Manipulation episode records
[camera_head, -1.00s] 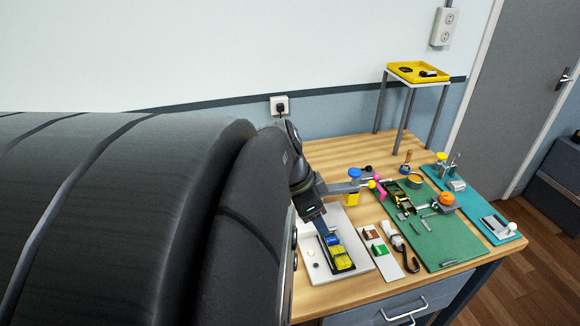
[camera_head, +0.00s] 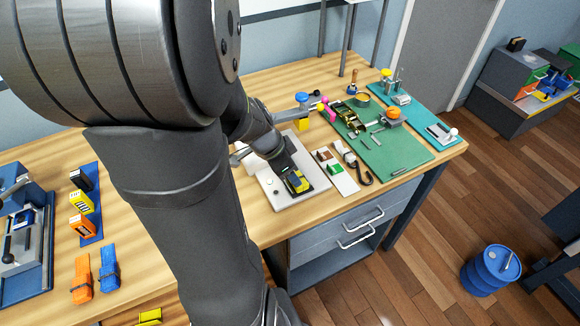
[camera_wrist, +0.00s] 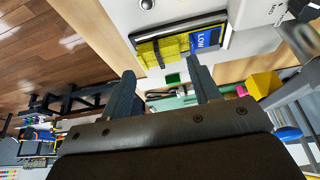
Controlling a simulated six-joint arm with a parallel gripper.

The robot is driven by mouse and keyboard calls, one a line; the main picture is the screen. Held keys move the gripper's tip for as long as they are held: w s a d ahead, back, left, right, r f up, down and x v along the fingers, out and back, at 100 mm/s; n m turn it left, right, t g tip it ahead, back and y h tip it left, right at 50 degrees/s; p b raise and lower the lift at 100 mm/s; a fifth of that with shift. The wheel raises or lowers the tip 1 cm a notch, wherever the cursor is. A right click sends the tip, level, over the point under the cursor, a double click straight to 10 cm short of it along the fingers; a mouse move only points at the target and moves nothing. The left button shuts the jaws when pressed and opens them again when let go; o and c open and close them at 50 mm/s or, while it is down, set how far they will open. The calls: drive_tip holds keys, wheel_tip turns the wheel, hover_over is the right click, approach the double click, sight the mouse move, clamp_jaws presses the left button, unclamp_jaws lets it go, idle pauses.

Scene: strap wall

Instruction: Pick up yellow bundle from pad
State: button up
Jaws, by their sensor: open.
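In the head view the bundle (camera_head: 299,184) shows just beyond my gripper (camera_head: 291,172), which hides part of the pad and the label. In the wrist view my gripper (camera_wrist: 160,67) is open and empty. Its two fingers are apart, with their tips near the bundle's edge in the picture; the bundle is not clearly between them, and I cannot tell the height gap.
The pad sits on a white board (camera_head: 275,197). A card with brown and green patches (camera_head: 334,168) and a black hook (camera_head: 362,177) lie to its right, before a green mat (camera_head: 400,150). Blue and orange bundles (camera_head: 107,268) lie at the left.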

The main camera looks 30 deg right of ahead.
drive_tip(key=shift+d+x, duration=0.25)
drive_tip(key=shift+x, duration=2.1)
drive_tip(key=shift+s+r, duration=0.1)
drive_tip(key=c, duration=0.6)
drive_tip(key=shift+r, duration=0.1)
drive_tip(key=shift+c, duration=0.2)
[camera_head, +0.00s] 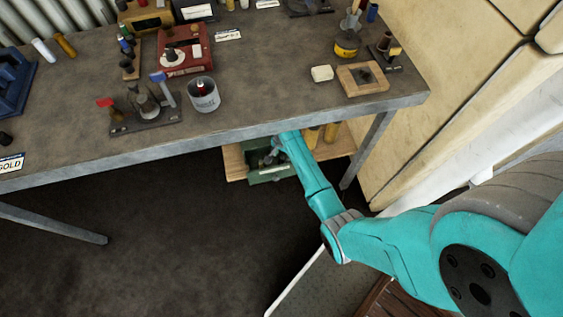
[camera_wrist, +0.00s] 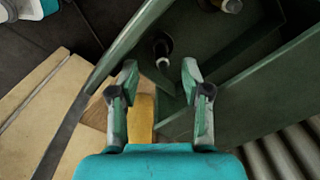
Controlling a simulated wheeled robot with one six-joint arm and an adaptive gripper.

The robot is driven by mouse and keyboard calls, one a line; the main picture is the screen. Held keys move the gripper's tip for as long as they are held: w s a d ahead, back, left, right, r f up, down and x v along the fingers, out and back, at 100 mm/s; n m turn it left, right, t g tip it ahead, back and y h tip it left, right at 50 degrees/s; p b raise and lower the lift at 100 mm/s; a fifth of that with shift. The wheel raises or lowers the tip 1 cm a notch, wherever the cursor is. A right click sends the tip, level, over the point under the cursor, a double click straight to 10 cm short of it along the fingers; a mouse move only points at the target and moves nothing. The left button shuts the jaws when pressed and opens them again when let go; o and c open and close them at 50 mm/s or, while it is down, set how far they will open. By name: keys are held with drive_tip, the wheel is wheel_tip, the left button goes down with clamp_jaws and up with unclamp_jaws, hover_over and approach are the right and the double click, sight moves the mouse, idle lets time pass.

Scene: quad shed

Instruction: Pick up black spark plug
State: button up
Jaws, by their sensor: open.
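My gripper (camera_wrist: 160,76) is open, its two fingers spread over a green metal bin (camera_wrist: 228,80). A small dark upright piece with a pale ring (camera_wrist: 162,46), which looks like the black spark plug, stands inside the bin just beyond the fingertips, roughly between them. The fingers do not touch it. Another dark piece with a metallic end (camera_wrist: 230,5) is at the top edge of the wrist view, partly cut off. In the head view the green bin (camera_head: 272,176) sits below the bench edge, and my arm partly covers it; the plug cannot be made out there.
The bin rests on a wooden board (camera_head: 234,162) under the workbench (camera_head: 270,75). Yellow cylinders (camera_head: 331,131) stand beside it, and a yellow piece (camera_wrist: 142,117) shows between my fingers. The bin's walls are close to the fingers. The bench edge overhangs the arm.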

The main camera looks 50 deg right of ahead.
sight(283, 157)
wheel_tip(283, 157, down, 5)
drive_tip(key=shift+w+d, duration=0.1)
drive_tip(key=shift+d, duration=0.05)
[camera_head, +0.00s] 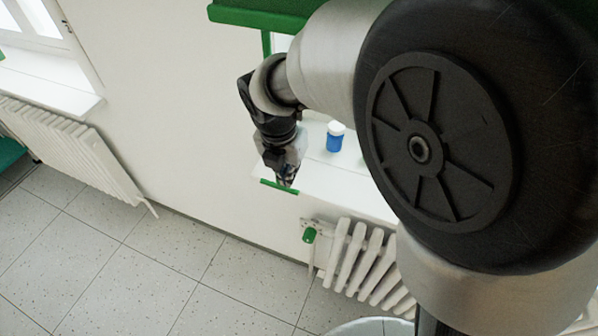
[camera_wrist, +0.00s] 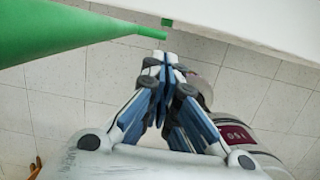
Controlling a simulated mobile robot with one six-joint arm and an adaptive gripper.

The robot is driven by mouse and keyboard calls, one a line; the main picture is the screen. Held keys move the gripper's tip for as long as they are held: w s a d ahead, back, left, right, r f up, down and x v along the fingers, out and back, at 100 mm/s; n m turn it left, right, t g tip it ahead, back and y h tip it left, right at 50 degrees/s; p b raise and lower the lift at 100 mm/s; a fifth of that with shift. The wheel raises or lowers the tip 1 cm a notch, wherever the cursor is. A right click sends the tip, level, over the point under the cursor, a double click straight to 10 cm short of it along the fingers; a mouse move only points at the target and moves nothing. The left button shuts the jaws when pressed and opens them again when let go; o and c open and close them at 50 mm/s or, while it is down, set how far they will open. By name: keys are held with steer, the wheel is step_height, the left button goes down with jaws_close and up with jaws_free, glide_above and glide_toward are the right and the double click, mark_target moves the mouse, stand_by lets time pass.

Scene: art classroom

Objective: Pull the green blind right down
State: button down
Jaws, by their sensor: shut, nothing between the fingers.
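The green blind (camera_head: 262,17) shows at the top of the head view, its lower edge well above the sill, with a thin green strip (camera_head: 266,43) below it. A short green bar (camera_head: 279,187) lies at my fingertips near the sill's front edge; I cannot tell whether it hangs from the blind. My gripper (camera_head: 287,181) points down there. In the wrist view my gripper (camera_wrist: 161,62) is shut and empty, and a large green tapering shape (camera_wrist: 60,35) reaches from the left to just beyond its tips. Touching or apart, I cannot tell. My arm hides much of the window.
A blue jar with a white lid (camera_head: 335,141) stands on the white sill (camera_head: 318,180). A white radiator (camera_head: 362,262) with a green knob (camera_head: 310,235) is below. Another radiator (camera_head: 75,145) is at left. A round light rim (camera_head: 365,328) shows at the bottom. The tiled floor (camera_head: 130,270) is clear at left.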

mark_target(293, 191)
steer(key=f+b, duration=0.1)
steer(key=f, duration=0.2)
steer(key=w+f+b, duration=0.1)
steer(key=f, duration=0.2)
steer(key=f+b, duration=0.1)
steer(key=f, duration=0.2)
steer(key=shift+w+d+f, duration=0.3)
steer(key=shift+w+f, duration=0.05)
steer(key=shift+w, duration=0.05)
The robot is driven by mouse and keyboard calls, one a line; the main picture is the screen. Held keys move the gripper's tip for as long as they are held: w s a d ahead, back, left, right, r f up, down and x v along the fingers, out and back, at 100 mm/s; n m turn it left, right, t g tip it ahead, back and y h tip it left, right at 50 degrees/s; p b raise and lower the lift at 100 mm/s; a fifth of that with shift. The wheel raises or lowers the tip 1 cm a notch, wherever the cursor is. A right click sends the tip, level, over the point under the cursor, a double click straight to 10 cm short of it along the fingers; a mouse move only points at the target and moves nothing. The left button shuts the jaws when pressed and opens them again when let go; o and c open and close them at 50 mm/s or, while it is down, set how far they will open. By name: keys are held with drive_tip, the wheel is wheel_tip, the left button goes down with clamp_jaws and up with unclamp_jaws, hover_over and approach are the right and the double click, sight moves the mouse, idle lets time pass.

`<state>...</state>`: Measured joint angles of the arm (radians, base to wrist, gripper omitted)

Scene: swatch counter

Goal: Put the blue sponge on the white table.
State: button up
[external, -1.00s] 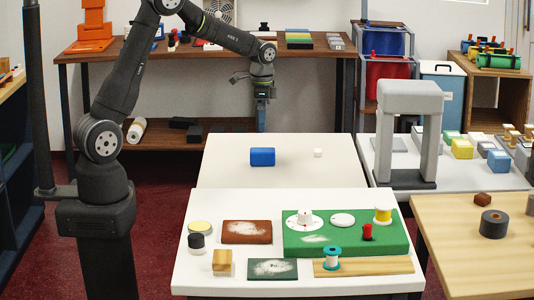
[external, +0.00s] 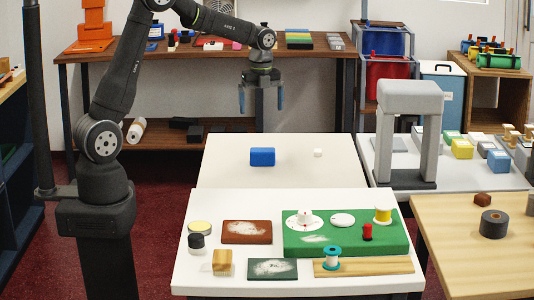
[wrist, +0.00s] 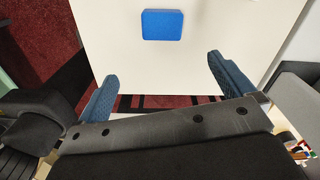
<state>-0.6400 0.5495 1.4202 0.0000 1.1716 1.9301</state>
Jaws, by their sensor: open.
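The blue sponge (external: 262,157) lies flat on the white table (external: 225,173) behind the front white worktop. In the wrist view the sponge (wrist: 163,25) rests on the bare white surface near the top of the picture. My gripper (external: 261,110) is open and empty.
A grey arch (external: 408,90) stands to the right. The front worktop (external: 190,275) holds a green board (external: 290,243), spools and several pads. A wooden shelf bench (external: 190,52) stands behind my gripper.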

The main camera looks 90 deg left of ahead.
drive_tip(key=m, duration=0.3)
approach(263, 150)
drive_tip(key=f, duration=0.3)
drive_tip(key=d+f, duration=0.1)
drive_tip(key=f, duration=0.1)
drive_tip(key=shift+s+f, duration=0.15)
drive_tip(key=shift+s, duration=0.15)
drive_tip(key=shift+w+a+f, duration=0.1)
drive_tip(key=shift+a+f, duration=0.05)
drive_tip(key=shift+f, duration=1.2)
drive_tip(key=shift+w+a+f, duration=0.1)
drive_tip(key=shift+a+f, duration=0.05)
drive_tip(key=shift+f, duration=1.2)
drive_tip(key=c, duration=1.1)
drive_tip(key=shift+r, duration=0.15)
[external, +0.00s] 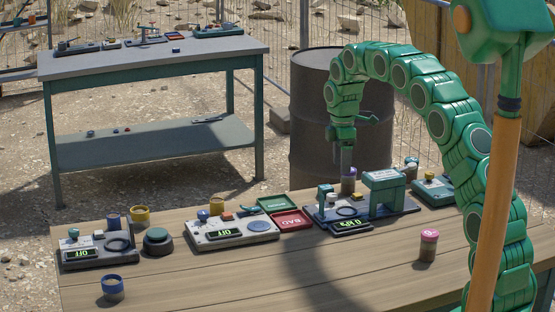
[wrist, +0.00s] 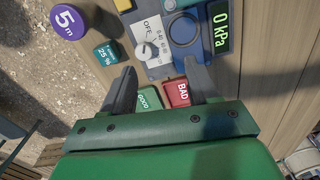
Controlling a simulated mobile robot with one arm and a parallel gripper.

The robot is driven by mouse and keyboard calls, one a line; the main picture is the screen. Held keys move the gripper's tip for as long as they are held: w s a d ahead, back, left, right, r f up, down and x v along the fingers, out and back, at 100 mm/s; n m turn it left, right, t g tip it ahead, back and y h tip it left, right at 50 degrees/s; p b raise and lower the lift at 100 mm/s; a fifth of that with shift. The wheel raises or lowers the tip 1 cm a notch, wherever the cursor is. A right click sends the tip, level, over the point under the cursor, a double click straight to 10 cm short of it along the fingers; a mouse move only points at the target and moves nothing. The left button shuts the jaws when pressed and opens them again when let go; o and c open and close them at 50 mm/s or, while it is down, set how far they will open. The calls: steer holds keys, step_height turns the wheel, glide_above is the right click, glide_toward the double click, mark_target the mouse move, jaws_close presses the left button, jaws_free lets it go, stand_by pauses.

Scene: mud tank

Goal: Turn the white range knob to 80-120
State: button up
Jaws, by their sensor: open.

TASK DESCRIPTION →
Report each line in the preceding entries that holds the string "Instruction".

RESULT BELOW →
Instruction: Pick up yellow bundle from pad
Instruction: Pick up black spark plug

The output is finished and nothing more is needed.